● **Work required**:
The records that follow are to be transcribed in full, without their images.

Robot state and action records:
[Begin]
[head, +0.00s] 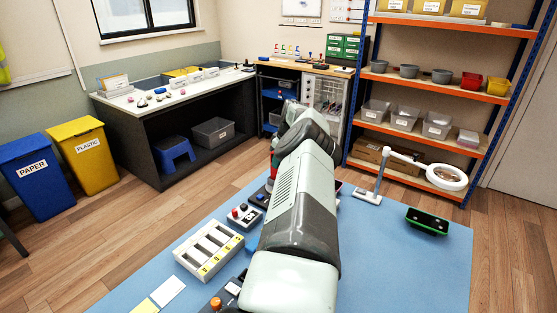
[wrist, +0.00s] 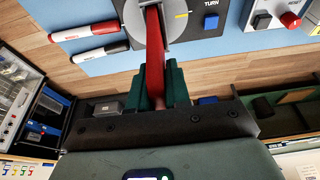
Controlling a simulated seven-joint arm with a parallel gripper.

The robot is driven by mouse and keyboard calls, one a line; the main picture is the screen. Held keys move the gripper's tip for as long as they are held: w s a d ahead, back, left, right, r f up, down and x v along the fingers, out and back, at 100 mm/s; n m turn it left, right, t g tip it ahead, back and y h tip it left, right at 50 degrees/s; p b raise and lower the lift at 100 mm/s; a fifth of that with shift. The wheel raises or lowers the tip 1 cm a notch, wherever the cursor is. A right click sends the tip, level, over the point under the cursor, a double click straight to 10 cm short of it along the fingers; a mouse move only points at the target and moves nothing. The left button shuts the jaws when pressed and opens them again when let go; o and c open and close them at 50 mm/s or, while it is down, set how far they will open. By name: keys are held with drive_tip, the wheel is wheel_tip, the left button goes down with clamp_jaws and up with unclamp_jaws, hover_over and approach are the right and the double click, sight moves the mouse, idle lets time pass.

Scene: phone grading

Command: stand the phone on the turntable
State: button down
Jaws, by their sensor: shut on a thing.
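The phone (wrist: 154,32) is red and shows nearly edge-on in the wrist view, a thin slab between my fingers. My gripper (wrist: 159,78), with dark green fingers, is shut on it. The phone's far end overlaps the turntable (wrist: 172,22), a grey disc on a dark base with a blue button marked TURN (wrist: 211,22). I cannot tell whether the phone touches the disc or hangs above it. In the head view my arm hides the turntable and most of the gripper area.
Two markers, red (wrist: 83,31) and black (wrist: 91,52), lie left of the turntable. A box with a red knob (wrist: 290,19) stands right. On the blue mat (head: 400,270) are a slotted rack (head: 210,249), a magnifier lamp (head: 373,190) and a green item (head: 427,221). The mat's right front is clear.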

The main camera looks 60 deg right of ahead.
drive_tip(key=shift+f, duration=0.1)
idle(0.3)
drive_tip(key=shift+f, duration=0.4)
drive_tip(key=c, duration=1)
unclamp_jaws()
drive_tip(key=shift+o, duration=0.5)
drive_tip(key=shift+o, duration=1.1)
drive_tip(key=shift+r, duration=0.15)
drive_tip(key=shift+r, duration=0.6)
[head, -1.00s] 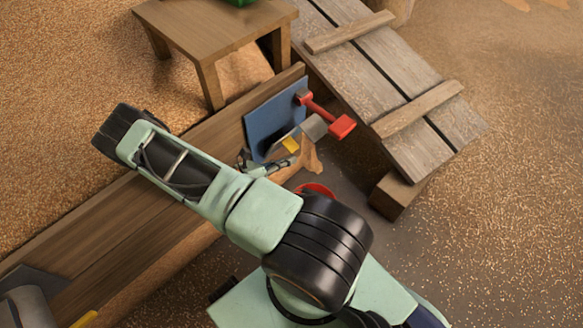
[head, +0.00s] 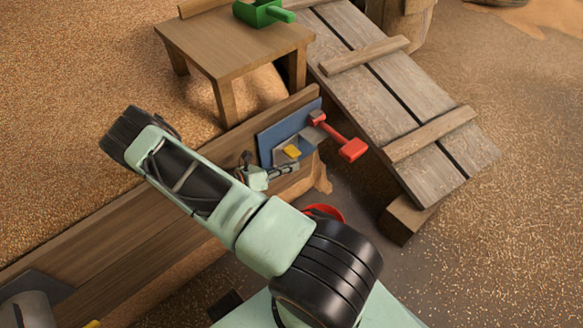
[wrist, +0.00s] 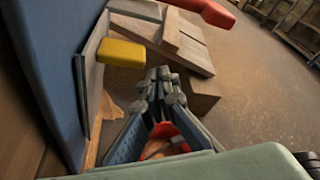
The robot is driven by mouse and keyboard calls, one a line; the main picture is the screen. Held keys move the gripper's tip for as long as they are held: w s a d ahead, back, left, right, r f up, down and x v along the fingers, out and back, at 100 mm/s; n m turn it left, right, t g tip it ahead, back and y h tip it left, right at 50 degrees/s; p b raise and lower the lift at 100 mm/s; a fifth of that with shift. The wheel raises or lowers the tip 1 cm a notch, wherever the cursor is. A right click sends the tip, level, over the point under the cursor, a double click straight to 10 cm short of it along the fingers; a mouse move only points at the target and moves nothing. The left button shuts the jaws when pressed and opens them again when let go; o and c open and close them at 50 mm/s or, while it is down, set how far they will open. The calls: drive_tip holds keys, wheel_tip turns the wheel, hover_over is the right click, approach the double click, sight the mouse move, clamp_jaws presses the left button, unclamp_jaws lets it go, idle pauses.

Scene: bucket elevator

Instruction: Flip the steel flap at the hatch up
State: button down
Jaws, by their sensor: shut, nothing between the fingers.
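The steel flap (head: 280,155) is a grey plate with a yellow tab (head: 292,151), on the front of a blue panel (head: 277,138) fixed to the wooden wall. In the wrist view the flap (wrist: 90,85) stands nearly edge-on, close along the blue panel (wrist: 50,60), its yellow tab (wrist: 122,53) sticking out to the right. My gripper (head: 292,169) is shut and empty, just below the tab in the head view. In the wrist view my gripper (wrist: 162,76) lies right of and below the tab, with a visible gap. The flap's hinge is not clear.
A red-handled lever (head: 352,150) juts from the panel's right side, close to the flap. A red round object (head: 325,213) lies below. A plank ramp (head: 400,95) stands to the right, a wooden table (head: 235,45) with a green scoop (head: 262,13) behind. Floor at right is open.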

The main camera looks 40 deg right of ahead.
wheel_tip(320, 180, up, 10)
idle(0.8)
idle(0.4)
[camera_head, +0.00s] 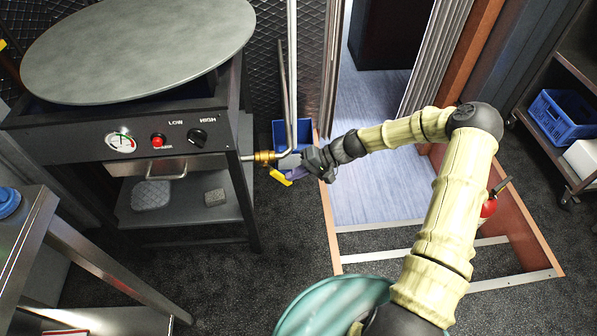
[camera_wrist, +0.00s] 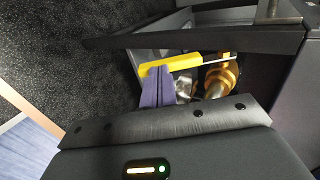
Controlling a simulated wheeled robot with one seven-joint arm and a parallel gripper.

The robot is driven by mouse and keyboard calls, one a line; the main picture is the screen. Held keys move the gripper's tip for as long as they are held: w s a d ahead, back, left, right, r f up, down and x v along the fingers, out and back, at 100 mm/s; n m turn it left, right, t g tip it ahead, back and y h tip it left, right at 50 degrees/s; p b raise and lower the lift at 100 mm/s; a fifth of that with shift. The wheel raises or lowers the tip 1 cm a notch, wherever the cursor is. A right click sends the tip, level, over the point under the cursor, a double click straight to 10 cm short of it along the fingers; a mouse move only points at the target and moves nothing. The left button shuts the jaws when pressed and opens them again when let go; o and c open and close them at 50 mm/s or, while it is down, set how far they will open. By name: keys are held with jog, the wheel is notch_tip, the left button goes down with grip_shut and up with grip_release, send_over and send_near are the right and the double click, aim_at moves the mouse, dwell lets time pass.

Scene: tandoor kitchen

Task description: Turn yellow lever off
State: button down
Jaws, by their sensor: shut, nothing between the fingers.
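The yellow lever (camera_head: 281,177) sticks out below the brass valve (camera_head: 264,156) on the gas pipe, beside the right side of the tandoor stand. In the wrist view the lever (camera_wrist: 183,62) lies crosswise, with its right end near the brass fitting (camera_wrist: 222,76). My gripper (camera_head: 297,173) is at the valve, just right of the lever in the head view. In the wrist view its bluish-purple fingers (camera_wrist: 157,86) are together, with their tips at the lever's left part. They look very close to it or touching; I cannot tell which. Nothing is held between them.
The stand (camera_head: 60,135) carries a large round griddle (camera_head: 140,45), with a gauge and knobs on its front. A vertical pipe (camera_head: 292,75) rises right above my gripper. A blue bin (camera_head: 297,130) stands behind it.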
[End]
● **Exercise solution**:
[head, +0.00s] 
[wrist, +0.00s] 
Controlling a simulated seven-joint arm with a parallel gripper.

The robot is driven by mouse and keyboard calls, one a line; the main picture is the screen. Held keys move the gripper's tip for as long as they are held: w s a d ahead, back, left, right, r f up, down and x v along the fingers, out and back, at 100 mm/s; n m turn it left, right, t g tip it ahead, back and y h tip it left, right at 50 degrees/s; p b raise and lower the lift at 100 mm/s; a fifth of that with shift. The wheel raises or lowers the tip 1 cm a notch, wherever the cursor is. A right click sends the tip, level, over the point under the cursor, a double click straight to 10 cm short of it along the fingers; a mouse move only points at the target and moves nothing. The left button shuts the jaws when pressed and opens them again when let go; o and c open and close them at 50 mm/s or, while it is down, set how far they will open. By name: keys are held with drive_tip, the wheel is wheel_tip, the left button goes down with clamp_jaws and up with unclamp_jaws, hover_over and approach are the right and the double click, sight moves the mouse, idle lets time pass.

Scene: phone grading

Command: stand the phone on the turntable
State: button down
Jaws, by their sensor: shut on a thing.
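The phone (wrist: 154,32) is red and shows nearly edge-on in the wrist view, a thin slab between my fingers. My gripper (wrist: 159,78), with dark green fingers, is shut on it. The phone's far end overlaps the turntable (wrist: 172,22), a grey disc on a dark base with a blue button marked TURN (wrist: 211,22). I cannot tell whether the phone touches the disc or hangs above it. In the head view my arm hides the turntable and most of the gripper area.
Two markers, red (wrist: 83,31) and black (wrist: 91,52), lie left of the turntable. A box with a red knob (wrist: 290,19) stands right. On the blue mat (head: 400,270) are a slotted rack (head: 210,249), a magnifier lamp (head: 373,190) and a green item (head: 427,221). The mat's right front is clear.

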The main camera looks 60 deg right of ahead.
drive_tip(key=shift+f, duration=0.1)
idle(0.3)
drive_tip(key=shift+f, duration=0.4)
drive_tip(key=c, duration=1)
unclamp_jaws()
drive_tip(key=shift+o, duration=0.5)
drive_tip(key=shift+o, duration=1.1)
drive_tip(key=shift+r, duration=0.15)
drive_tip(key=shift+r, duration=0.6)
[head, -1.00s] 
[head, +0.00s] 
[wrist, +0.00s] 
The robot is driven by mouse and keyboard calls, one a line; the main picture is the screen. Held keys move the gripper's tip for as long as they are held: w s a d ahead, back, left, right, r f up, down and x v along the fingers, out and back, at 100 mm/s; n m turn it left, right, t g tip it ahead, back and y h tip it left, right at 50 degrees/s; p b raise and lower the lift at 100 mm/s; a fifth of that with shift. The wheel raises or lowers the tip 1 cm a notch, wherever the cursor is. A right click sends the tip, level, over the point under the cursor, a double click straight to 10 cm short of it along the fingers; a mouse move only points at the target and moves nothing. The left button shuts the jaws when pressed and opens them again when let go; o and c open and close them at 50 mm/s or, while it is down, set how far they will open. The calls: drive_tip holds keys, wheel_tip turns the wheel, hover_over is the right click, approach the double click, sight the mouse move, clamp_jaws presses the left button, unclamp_jaws lets it go, idle pauses.

Scene: bucket elevator

Instruction: Flip the steel flap at the hatch up
State: button down
Jaws, by their sensor: shut, nothing between the fingers.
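The steel flap (head: 280,155) is a grey plate with a yellow tab (head: 292,151), on the front of a blue panel (head: 277,138) fixed to the wooden wall. In the wrist view the flap (wrist: 90,85) stands nearly edge-on, close along the blue panel (wrist: 50,60), its yellow tab (wrist: 122,53) sticking out to the right. My gripper (head: 292,169) is shut and empty, just below the tab in the head view. In the wrist view my gripper (wrist: 162,76) lies right of and below the tab, with a visible gap. The flap's hinge is not clear.
A red-handled lever (head: 352,150) juts from the panel's right side, close to the flap. A red round object (head: 325,213) lies below. A plank ramp (head: 400,95) stands to the right, a wooden table (head: 235,45) with a green scoop (head: 262,13) behind. Floor at right is open.

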The main camera looks 40 deg right of ahead.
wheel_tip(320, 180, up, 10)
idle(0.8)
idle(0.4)
[camera_head, +0.00s] 
[camera_wrist, +0.00s] 
Controlling a simulated wheeled robot with one seven-joint arm and a parallel gripper.

The robot is driven by mouse and keyboard calls, one a line; the main picture is the screen. Held keys move the gripper's tip for as long as they are held: w s a d ahead, back, left, right, r f up, down and x v along the fingers, out and back, at 100 mm/s; n m turn it left, right, t g tip it ahead, back and y h tip it left, right at 50 degrees/s; p b raise and lower the lift at 100 mm/s; a fifth of that with shift. The wheel raises or lowers the tip 1 cm a notch, wherever the cursor is. A right click sends the tip, level, over the point under the cursor, a double click straight to 10 cm short of it along the fingers; a mouse move only points at the target and moves nothing. The left button shuts the jaws when pressed and opens them again when let go; o and c open and close them at 50 mm/s or, while it is down, set how far they will open. By name: keys are held with jog, the wheel is notch_tip, the left button goes down with grip_shut and up with grip_release, send_over and send_near are the right and the double click, aim_at moves the mouse, dwell lets time pass.

Scene: tandoor kitchen

Task description: Turn yellow lever off
State: button down
Jaws, by their sensor: shut, nothing between the fingers.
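The yellow lever (camera_head: 281,177) sticks out below the brass valve (camera_head: 264,156) on the gas pipe, beside the right side of the tandoor stand. In the wrist view the lever (camera_wrist: 183,62) lies crosswise, with its right end near the brass fitting (camera_wrist: 222,76). My gripper (camera_head: 297,173) is at the valve, just right of the lever in the head view. In the wrist view its bluish-purple fingers (camera_wrist: 157,86) are together, with their tips at the lever's left part. They look very close to it or touching; I cannot tell which. Nothing is held between them.
The stand (camera_head: 60,135) carries a large round griddle (camera_head: 140,45), with a gauge and knobs on its front. A vertical pipe (camera_head: 292,75) rises right above my gripper. A blue bin (camera_head: 297,130) stands behind it.

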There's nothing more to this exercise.